Women’s History Month Right Here

It is apropos a lot that Falls Church’s Meridian High girls basketball team is dominating our local headlines as it heads to Richmond for the State Title Game in its class this week. It is because, among other things, it’s Women’s History Month, with a special event marking it scheduled for Sunday, March 20, here.

It’s also relevant because with the Putin genocide underway in Ukraine, the talk again arises how women, if they were in charge, would find ways to avoid the death and destruction now going on. Many mothers in Ukraine have taken up arms to fight against Putin’s slaughter, and we wholeheartedly agree with the likes of E.M. Forster and Meryl Streep cited in Nicholas Benton’s essay this week that women are strongly inclined to find real alternatives to war.

It is not simply a man versus woman issue, as we see the countless baby-faced young men being thrust into the slaughter by Putin, facing almost certain serious injury or death. They do not know why they’re being sent into this meat grinder and would much rather conduct their lives under the loving influence of their mothers rather than their clueless and cruel fathers.

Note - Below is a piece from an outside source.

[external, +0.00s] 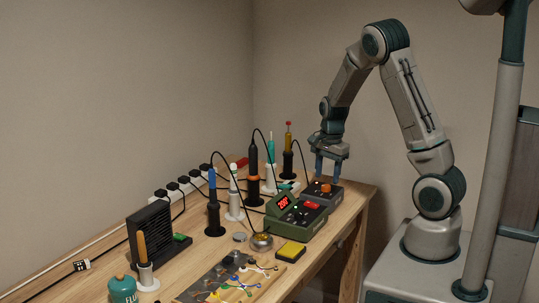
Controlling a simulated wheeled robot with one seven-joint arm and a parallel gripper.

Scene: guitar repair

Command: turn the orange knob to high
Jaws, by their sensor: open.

This solution is about enlightened women and mothers and, for that matter, men, too. But the key ingredient is empathy, a powerful force in history that the psychologist Carl Jung said is the chief means by which humanity has attained its consciousness. It’s not just a nice idea, it is the critical, indispensable element to the advance of, or the very existence, of civilization.

It becomes clear that when empathy is lacking, respect for human life becomes a mere symbol at best, slammed aside in the assault on the lives of innocents the way it is occurring today in Ukraine. Yes, it can be argued that people like Putin and Trump lack souls because they lack genuine empathy. In the case of Trump, what a sad legacy that as he lingers on, being so lacking in any meaningful personal relationships. What does that matter in terms of the big picture, you ask. It is everything. The image of Putin and Trump are the same, hollow shells lacking the capacity for genuine tears.

Remorse and failure can be good things in life. They are the elements of redemption and forgiveness, of frolicking in an open field like a calf in clover. They cleanse, they reset, they affirm the values more important to the long-term survival of our planet and our universe than any autocratically enforced regime change anywhere because they contribute to an ability to see the virtue of a true democracy composed of real living, breathing, crying, laughing and loving, truly amazing fellow human beings.

The new Webb telescope may reveal the existence of massive amounts of intelligent life in the universe, as we predict. But so what, there is nothing more amazing than the intelligent, loving life we have right here on earth.